» **EXERCISE GOAL**: Collect each line of the records containing the string "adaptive".

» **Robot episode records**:
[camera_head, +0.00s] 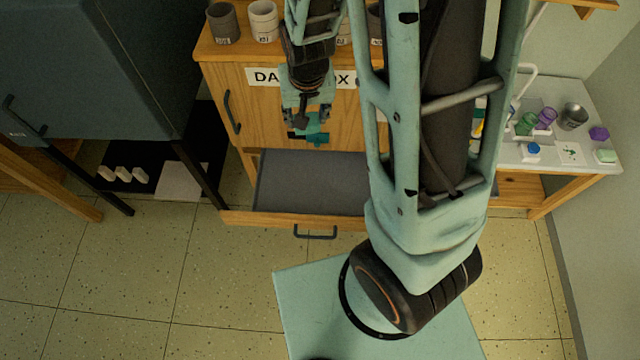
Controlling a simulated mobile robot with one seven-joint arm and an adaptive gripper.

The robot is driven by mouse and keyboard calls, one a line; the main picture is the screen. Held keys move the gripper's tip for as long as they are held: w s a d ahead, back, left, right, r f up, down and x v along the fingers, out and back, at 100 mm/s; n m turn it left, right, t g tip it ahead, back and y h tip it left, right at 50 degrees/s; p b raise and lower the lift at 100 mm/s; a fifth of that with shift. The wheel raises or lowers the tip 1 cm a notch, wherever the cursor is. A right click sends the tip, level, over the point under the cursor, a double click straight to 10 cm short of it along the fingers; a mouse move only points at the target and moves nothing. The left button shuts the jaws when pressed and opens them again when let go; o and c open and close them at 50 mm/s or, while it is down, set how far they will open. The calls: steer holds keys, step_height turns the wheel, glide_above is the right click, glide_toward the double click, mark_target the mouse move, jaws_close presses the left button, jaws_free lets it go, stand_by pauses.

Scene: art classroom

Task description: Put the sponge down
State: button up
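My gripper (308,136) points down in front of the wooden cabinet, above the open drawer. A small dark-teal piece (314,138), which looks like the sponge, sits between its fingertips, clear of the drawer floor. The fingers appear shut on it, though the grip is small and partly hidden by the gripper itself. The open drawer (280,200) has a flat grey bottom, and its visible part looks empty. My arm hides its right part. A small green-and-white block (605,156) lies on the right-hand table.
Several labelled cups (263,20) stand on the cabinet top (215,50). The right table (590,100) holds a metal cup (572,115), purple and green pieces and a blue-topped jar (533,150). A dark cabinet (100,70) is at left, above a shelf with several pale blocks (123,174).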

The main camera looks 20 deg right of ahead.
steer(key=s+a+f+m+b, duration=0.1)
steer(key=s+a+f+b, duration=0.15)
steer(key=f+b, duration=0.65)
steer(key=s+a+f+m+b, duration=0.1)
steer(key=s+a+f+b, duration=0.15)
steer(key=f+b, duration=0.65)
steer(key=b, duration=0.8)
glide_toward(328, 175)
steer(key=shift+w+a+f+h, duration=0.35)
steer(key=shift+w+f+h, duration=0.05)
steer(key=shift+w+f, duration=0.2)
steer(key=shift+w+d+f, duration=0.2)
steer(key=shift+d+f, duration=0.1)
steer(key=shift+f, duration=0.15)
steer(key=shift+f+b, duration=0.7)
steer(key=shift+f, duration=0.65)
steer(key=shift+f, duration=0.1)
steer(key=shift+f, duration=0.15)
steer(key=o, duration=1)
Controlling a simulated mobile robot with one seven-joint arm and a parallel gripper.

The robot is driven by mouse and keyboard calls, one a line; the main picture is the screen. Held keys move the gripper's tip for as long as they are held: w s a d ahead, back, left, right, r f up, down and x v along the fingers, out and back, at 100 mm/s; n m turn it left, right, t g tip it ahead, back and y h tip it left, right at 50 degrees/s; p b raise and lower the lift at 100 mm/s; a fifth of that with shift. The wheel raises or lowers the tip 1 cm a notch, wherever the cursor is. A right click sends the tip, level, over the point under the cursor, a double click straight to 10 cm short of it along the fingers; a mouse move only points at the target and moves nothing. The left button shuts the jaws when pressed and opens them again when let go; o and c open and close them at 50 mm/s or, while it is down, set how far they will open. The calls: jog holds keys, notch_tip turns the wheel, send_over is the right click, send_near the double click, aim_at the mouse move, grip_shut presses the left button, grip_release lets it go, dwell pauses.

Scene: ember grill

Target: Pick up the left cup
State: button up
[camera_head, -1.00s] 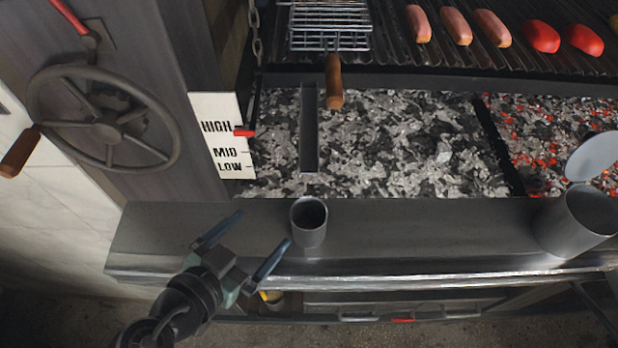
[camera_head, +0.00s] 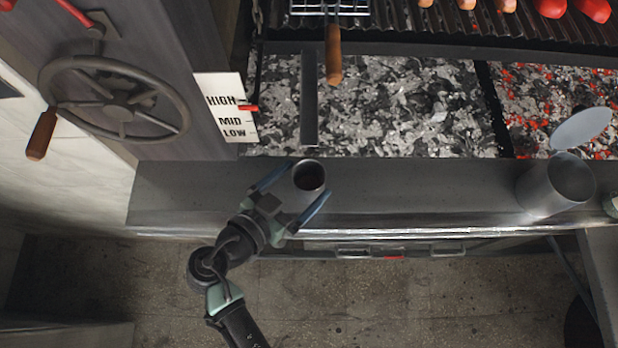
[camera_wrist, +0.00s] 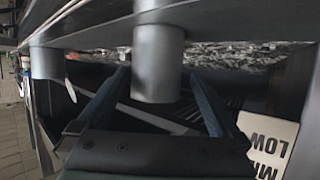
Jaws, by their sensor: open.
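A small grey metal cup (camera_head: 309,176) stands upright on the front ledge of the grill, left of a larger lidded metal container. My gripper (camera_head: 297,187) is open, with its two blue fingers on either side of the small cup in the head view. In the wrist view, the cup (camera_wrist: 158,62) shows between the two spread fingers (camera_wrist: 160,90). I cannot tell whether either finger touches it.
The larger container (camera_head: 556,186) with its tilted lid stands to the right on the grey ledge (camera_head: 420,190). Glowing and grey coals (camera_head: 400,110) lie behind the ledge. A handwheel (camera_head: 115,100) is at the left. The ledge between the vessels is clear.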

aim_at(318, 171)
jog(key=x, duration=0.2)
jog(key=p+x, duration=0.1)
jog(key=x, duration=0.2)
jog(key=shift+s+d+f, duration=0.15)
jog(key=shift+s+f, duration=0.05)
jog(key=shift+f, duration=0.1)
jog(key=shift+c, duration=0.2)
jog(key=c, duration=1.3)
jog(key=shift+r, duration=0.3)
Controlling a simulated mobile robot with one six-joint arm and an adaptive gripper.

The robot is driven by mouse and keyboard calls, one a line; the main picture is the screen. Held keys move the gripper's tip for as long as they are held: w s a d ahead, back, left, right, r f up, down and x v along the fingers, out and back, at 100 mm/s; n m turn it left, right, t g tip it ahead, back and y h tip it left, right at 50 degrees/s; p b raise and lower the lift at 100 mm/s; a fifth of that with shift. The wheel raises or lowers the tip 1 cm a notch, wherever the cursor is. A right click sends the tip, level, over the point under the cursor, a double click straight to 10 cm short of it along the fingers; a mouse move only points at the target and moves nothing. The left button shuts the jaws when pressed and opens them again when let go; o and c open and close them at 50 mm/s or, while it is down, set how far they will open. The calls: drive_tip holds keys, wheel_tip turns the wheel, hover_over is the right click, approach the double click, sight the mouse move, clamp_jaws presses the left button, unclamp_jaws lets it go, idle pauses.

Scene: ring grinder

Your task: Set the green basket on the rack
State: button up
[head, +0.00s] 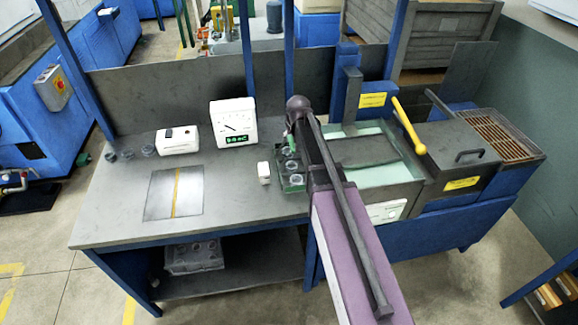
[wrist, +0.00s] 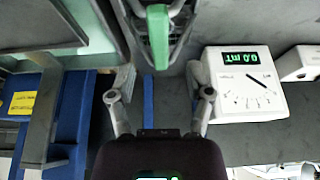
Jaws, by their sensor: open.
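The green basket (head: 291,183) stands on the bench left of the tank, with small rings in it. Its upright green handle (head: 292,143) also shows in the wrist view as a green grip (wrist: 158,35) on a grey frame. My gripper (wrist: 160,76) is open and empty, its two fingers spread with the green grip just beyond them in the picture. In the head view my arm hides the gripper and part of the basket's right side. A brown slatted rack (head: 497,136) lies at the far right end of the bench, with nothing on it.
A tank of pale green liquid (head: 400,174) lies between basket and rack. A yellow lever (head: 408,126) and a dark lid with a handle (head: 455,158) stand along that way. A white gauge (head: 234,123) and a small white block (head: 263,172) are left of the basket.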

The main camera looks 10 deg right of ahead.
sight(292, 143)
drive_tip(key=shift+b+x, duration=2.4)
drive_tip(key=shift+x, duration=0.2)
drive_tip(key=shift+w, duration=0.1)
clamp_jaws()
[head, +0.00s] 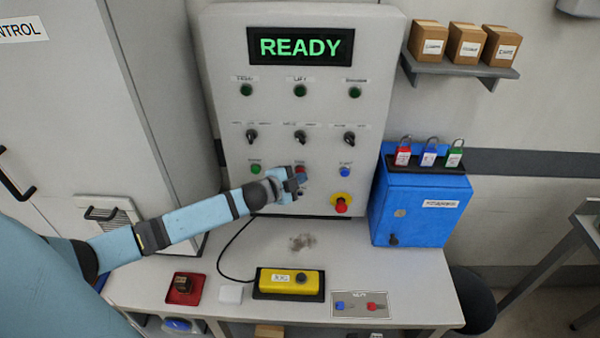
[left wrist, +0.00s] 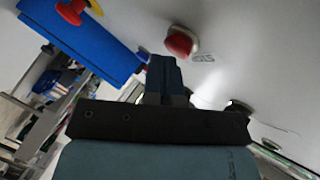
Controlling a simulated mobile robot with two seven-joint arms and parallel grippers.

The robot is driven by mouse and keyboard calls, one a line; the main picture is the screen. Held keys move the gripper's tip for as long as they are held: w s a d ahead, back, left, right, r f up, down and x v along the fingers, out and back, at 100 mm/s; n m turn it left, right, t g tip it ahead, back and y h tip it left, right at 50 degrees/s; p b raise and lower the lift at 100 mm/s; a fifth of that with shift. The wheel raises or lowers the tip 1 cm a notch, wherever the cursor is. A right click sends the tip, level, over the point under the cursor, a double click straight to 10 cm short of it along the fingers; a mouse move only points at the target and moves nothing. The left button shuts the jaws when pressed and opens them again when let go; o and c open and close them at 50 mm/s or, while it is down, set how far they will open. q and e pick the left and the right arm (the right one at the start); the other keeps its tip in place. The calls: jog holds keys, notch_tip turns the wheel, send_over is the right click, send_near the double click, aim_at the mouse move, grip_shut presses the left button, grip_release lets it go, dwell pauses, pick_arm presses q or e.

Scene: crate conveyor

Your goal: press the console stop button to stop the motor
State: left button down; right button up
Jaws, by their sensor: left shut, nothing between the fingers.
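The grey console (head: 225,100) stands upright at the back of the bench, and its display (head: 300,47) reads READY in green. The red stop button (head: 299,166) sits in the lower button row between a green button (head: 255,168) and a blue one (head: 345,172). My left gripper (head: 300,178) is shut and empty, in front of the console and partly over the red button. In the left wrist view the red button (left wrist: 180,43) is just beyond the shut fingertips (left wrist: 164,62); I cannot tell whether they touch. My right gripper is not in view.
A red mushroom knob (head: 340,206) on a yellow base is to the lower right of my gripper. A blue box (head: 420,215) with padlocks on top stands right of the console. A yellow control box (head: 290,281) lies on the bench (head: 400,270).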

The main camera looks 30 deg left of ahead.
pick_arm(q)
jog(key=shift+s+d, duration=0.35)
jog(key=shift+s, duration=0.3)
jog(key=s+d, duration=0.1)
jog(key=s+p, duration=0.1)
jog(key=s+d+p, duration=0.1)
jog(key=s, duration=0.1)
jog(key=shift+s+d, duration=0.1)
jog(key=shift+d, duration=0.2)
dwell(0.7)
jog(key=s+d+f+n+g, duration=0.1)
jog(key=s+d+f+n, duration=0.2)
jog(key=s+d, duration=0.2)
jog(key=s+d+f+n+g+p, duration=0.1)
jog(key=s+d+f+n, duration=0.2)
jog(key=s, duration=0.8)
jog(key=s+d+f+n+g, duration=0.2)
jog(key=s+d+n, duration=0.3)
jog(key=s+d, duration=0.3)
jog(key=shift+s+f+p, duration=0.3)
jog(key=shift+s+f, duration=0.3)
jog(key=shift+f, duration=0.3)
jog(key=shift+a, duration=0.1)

---

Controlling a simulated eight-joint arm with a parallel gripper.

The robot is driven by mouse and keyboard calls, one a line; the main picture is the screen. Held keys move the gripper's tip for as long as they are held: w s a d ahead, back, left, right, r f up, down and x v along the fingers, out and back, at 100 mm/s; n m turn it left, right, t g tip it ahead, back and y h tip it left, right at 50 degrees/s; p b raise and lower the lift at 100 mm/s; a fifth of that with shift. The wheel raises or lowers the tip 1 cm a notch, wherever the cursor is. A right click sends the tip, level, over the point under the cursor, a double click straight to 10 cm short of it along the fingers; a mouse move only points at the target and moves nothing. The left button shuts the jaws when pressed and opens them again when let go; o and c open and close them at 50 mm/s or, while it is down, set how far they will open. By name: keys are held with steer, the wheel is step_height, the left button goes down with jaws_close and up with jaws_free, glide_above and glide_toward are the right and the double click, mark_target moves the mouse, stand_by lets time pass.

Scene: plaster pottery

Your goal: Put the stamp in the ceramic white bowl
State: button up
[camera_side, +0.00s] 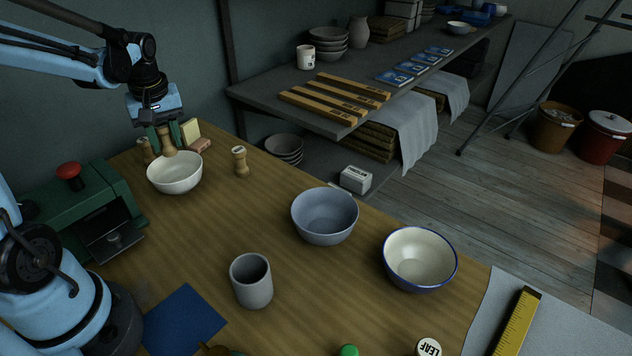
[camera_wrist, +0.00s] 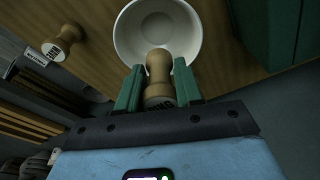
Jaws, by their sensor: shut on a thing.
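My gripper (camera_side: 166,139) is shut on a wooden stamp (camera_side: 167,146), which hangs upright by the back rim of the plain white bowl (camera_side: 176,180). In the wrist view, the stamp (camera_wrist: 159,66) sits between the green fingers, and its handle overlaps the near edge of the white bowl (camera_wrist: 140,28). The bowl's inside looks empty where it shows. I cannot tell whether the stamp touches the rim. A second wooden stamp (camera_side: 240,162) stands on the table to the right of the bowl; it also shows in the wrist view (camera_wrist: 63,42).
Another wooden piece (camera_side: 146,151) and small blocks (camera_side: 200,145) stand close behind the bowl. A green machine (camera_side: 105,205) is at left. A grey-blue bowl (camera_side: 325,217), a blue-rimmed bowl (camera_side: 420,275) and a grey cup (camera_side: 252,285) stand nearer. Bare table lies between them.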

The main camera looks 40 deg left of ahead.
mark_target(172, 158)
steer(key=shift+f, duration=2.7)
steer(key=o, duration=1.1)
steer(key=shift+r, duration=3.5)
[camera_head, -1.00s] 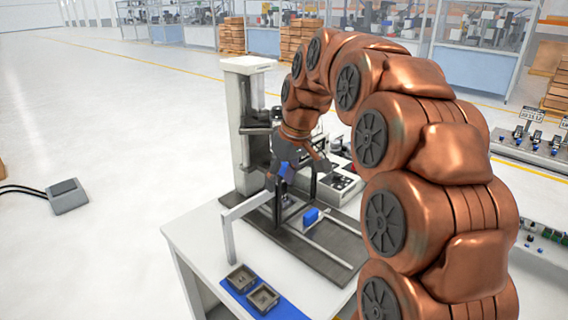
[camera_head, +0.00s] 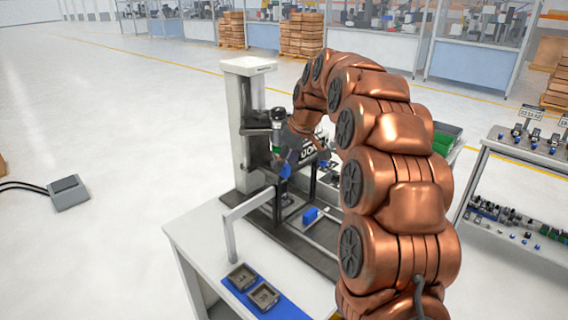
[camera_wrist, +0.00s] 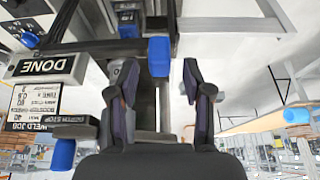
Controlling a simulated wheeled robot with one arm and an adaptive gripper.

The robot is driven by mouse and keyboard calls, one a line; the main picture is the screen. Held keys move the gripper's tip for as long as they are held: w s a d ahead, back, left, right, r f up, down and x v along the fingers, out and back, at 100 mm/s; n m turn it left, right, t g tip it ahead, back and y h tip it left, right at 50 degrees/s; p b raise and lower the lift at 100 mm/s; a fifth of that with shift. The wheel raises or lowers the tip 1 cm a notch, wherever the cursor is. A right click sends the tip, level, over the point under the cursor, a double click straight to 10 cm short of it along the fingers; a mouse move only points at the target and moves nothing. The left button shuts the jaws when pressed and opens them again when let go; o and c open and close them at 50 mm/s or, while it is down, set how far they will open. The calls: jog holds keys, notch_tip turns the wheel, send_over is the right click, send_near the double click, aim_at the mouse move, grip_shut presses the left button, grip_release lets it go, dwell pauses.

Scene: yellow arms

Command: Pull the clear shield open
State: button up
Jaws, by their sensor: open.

» **WORKED SOLUTION**:
Controlling a simulated mobile robot with one seven-joint arm and an adaptive gripper.
Controlling a simulated mobile robot with one six-joint arm and an adaptive gripper.
Controlling a simulated wheeled robot with one arm and an adaptive gripper.

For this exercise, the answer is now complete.